*Written problem:* Filter the records below for the word "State". Copy each line that holds it.

*Robot episode data:*
-- start --

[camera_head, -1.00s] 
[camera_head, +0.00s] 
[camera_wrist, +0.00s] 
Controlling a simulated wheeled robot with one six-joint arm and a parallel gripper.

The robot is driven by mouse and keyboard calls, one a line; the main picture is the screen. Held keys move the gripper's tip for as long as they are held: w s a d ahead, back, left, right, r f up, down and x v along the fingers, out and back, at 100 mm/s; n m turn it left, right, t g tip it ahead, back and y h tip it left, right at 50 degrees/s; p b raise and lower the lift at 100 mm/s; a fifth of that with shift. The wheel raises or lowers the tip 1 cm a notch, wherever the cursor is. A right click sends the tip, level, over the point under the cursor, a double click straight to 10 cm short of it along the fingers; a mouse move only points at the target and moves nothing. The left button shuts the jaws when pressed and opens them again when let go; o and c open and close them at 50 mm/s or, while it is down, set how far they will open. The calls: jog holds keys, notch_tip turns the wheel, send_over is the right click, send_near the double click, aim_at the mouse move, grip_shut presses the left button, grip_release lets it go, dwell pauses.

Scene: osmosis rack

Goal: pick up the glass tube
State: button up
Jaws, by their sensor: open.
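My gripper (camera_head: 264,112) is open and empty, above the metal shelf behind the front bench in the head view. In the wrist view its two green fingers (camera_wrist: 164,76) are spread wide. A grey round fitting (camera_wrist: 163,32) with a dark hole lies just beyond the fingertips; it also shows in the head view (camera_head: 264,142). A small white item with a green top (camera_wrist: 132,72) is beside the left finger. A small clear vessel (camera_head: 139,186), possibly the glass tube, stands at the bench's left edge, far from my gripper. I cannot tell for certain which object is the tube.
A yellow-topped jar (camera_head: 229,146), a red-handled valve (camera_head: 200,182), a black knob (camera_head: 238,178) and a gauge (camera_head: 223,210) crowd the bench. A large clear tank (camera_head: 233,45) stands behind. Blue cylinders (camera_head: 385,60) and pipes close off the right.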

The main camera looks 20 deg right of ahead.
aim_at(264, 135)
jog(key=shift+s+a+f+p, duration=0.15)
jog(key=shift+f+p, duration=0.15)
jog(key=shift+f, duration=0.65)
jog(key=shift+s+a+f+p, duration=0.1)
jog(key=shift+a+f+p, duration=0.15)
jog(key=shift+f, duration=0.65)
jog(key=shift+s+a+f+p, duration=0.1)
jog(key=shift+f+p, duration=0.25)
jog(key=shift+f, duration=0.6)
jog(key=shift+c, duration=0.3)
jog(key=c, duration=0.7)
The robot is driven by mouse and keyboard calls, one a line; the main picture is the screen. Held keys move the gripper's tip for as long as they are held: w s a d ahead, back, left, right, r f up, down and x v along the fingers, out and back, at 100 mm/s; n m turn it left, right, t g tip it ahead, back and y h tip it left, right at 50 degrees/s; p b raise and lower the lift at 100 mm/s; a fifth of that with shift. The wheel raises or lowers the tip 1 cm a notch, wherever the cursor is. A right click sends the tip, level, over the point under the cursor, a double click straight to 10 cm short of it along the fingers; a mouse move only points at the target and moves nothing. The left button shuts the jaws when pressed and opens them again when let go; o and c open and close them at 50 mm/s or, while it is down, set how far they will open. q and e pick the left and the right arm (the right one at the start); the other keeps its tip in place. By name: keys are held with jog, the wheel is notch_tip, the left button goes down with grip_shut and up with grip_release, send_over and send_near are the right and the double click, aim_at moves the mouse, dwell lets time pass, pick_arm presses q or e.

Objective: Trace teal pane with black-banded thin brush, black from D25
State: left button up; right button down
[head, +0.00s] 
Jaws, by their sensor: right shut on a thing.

-- end --

*Result of the task:*
State: button up
State: left button up; right button down

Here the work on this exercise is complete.